黒田 はい。THE CAMPUSができるタイミングで開催のご相談があり、街に開くというコンセプト体現の観点から共催を決めました。「外に開く」ことを具体化したイベントですし、社会課題への取り組みでもある。いまのコクヨのあり方を示すに当たって、大きな意味があると思っています。

佐藤 というのは?

黒田 私の代では、文房具や家具だけのコクヨではなくしたいんですね。もちろんこれまで培ってきたブランドイメージやアセット(資産)も使っていきますが、文房具やオフィスと直接関係なくても世の中に貢献できるような活動には積極的に取り組んでいきたい。

佐藤 そのためには社員の力を引き出すことが必要になりますね。コクヨには「社内副業」の制度があると聞きました。

黒田 「20%チャレンジ制度」と言って、就業時間の20%を社内の副業に使えるようにしました。多くの会社では、営業に入ったらずっと営業、開発に入ったら開発で、同じ部署でキャリアを積み重ねます。でも自分自身でキャリアを考える時代に、会社の中が単線で固定化しているのはおかしい。そのために優秀な人材が流出していくなら、社内を流動化させればいいと考えたんです。

佐藤 それは極めて賢明な戦略だと思います。やはり社外の副業にはリスクがあり、利益相反する領域で副業する人も出てきます。それに副業で成果を出している人なら、ライバル企業が引き抜くことも考えられます。それが一番簡単ですから。

黒田 弊社は保守的というわけではありませんが、歴史のある古い会社で、いま変わっている最中なんです。そこで急に副業を解禁してしまうと、一部の尖った人だけがそれを利用し、他の大勢が動けない。だから社内副業なんです。この制度のポイントは、さまざまな部署が求人することです。社内で6カ月間、その人の時間の20%を使って手伝ってほしいと社内に求人を出す。そこに社員が手を挙げる仕組みです。

佐藤 どのくらい求人を出しているのですか。

黒田 だいたい50件くらいですね。

佐藤 かなりありますね。そうした形なら、手を挙げやすいでしょうね。一方で「社内大学」があるそうですね。

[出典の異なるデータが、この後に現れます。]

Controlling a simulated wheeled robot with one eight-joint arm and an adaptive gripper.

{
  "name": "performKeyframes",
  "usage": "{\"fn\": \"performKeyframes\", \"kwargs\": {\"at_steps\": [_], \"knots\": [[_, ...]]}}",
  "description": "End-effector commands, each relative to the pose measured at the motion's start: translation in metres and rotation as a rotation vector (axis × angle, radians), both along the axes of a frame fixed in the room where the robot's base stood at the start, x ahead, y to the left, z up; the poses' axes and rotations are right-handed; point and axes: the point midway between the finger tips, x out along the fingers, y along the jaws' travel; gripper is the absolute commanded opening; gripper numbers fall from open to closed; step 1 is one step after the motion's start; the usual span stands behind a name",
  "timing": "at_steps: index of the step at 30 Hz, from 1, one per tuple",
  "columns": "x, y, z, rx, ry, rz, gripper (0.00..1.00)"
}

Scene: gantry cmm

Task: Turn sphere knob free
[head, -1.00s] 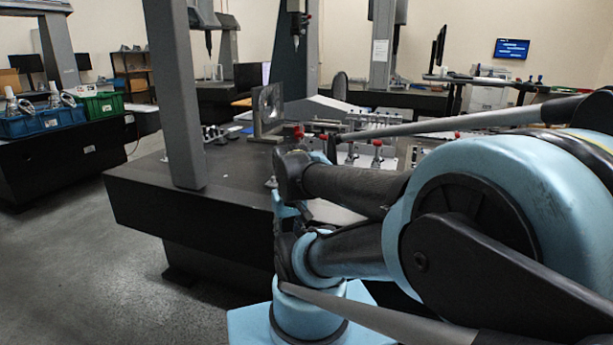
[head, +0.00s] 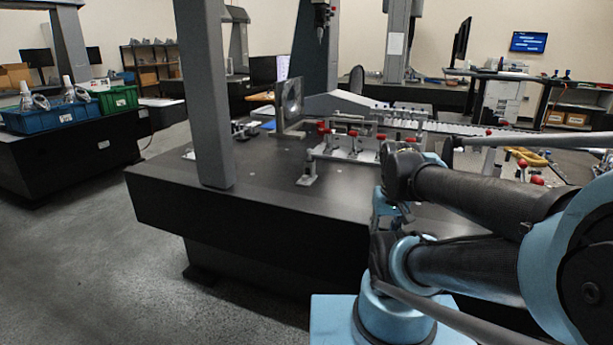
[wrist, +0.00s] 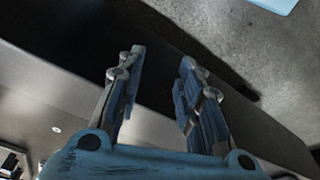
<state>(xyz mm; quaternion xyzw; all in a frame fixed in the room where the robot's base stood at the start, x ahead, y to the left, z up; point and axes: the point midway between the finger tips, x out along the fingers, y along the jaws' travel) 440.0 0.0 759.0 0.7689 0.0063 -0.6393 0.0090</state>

黒田 「マーケティング大学」という制度を作っています。いまの時代は、マーケティング=経営という側面が強い。だからどの役割の人も、マーケティングを一つのスキルとして持っておいた方がいいと思うのです。自分の仕事が世の中にどうつながっているか、わかりますから。

佐藤 具体的にはどんなことをするのですか。

黒田 未来の事業環境を客観的に考察し、新規事業を考えてもらいます。外部アドバイザーに講師をしていただきながら、最終的には彼らで役員に事業構想をプレゼンします。

佐藤 実際に事業化されるのですか。

黒田 まだ新規事業化するところまではいっていないですね。ただ社員が考えていること、やりたがっていることがよくわかる。つまり、社員の顔がよく見えてきます。

佐藤 では今後、どんな人材が欲しいですか。

黒田 コクヨはモノやサービスを作って117年の歴史があります。そのアセットを生かして仕事ができる人ですね。そのためにはやはりチームワークが必要です。チームワークを生かしながらリーダーシップを発揮して、新しいこと、面白いことに取り組んでいける人が望ましい。

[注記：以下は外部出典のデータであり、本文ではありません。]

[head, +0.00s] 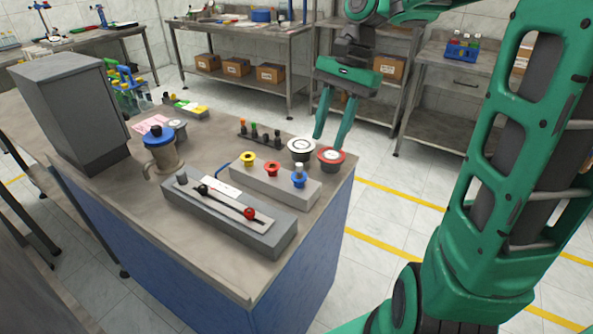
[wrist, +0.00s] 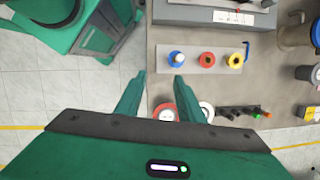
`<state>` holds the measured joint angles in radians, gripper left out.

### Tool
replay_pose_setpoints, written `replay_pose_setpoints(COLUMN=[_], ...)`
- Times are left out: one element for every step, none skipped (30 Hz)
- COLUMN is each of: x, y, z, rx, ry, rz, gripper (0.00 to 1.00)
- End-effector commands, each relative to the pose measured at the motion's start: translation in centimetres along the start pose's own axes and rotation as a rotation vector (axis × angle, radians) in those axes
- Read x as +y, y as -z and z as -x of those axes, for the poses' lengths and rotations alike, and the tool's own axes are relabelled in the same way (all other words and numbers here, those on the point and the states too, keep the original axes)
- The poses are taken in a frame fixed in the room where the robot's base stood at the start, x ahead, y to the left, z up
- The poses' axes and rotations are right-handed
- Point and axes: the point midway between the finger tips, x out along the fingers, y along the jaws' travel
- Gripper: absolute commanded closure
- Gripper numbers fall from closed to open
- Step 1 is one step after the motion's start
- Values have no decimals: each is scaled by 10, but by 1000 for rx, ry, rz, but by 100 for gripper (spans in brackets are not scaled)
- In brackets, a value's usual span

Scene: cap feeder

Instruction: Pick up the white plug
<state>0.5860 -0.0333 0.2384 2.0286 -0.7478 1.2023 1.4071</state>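The white plug (head: 299,169) stands upright in the blue ring (head: 299,181) at the right end of a grey block (head: 260,187) on the bench. In the wrist view the white plug (wrist: 176,57) shows ahead of the fingertips, in the blue ring. My gripper (head: 329,142) is open, with nothing between its fingers. It hangs above the bench's back right corner, beyond the plug in the head view. The wrist view shows the two fingers (wrist: 160,76) apart, with the plug a little off to the right of their middle.
Yellow (head: 248,158) and red (head: 272,168) rings share the block. A white-rimmed cup (head: 301,149) and a red-rimmed cup (head: 331,158) stand near my fingers. A row of small capped pegs (head: 260,135) is behind. A grey slider unit (head: 230,213) lies in front.

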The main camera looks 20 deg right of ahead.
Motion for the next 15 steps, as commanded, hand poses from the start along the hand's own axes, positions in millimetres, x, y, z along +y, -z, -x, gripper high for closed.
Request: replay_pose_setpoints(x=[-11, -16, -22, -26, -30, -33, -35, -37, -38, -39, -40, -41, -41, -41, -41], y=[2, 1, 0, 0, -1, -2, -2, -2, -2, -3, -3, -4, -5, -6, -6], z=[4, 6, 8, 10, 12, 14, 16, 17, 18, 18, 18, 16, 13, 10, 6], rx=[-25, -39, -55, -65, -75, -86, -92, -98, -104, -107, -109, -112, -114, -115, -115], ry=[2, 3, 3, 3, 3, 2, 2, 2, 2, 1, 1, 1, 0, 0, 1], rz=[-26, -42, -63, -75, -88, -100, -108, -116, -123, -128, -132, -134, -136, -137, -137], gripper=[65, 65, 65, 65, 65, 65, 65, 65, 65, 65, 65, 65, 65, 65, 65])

佐藤 リーダーシップとフォロワーシップを兼ね備えた人ですね。

黒田 また、私どもは事業領域を「ワークスタイルとライフスタイル」に定めました。働き方、学び・暮らし方は今後もどんどん変わっていきます。だからそれに対して知的好奇心や探究心を持ってくれる人に来てほしい。そういう人にはすごく楽しい会社だと思いますよ。

黒田英邦(くろだひでくに) コクヨ株式会社代表取締役社長
1976年兵庫県生まれ。コクヨ創業者・黒田善太郎のひ孫。甲南大学経営学部、米ルイス&クラークカレッジ経済学部卒。2001年コクヨ入社。オフィス家具部門の法人営業、経営企画部長、子会社コクヨファニチャー社長などを経て、11年常務執行役員。14年取締役専務執行役員。15年 代表取締役社長執行役員に就任。